Pour ce qui est de la décroissance, on y est confronté, c’est certain. Si on parle de carburants alternatifs, oui, on peut changer le mazout par de la biomasse. Il faut quand même se donner la peine de voir quels sont les travaux qu’on peut faire pour améliorer l’efficacité énergétique des bâtiments. Et puis, en parallèle, voir comment changer de carburant de chauffage.

Avez-vous autre chose qu’il vous tiendrait à cœur d’ajouter ?

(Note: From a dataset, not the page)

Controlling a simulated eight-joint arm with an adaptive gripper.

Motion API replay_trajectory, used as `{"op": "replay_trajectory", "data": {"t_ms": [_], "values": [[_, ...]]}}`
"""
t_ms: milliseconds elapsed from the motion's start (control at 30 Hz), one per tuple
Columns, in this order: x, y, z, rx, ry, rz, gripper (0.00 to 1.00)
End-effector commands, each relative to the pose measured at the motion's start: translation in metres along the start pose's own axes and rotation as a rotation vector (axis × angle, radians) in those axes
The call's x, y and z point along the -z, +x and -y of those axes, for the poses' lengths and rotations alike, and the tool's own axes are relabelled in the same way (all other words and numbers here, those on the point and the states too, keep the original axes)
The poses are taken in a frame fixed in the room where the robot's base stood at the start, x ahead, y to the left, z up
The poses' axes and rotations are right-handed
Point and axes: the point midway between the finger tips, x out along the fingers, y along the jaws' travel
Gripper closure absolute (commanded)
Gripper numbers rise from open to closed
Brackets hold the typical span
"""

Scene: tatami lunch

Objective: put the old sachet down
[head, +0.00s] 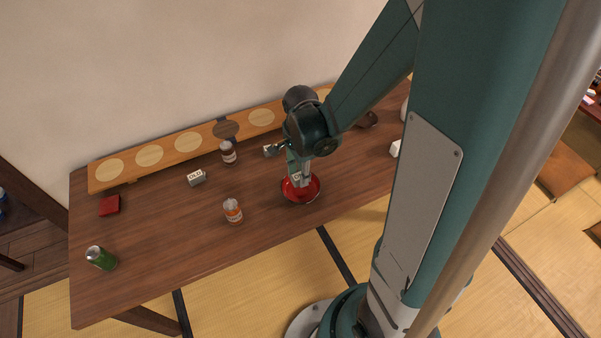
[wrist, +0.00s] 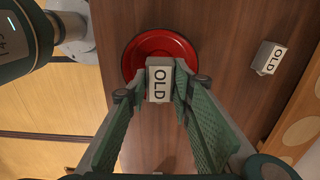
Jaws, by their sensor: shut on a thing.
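My gripper (head: 297,174) is over the red dish (head: 312,192) on the wooden table. In the wrist view my gripper (wrist: 159,85) is shut on a small white block-like sachet marked "OLD" (wrist: 159,88). The sachet overlaps the near part of the red dish (wrist: 133,52) in that view; I cannot tell whether it touches the dish. A second light block marked "OLD" (head: 197,178) stands apart on the table, left of the dish. It also shows at the right of the wrist view (wrist: 273,58).
A long board with round discs (head: 150,156) lies along the wall. A brown bottle (head: 228,152), an orange-labelled bottle (head: 233,211), a red packet (head: 110,206) and a green can (head: 101,258) stand or lie to the left. The table's front middle (head: 180,240) is clear.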

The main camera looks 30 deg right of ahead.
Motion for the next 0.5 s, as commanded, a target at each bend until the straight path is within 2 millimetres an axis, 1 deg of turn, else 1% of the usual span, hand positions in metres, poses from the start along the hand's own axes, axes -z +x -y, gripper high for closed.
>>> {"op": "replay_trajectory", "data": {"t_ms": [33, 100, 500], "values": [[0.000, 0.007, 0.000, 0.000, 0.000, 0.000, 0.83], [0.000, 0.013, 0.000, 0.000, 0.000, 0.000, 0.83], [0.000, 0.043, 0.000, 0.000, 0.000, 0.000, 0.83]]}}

Je pense qu’on est dans une belle position au Bas-Saint-Laurent. La forêt joue un rôle important et est omniprésente à la grandeur du territoire, donc c’est une ressource qui est à portée de la main et qui contribue à la vitalité des communautés rurales du Bas-Saint-Laurent. Il y a tous les ingrédients en place avec la biomasse forestière résiduelle pour se sevrer d’un carburant extérieur à la région et qui contribue au réchauffement climatique. Et avec les programmes de financement qui existent, l’expertise qui s’est développée, la mise au point des systèmes modernes connectés, je pense qu’il n’y a pas de raison d’hésiter à procéder à cette transition.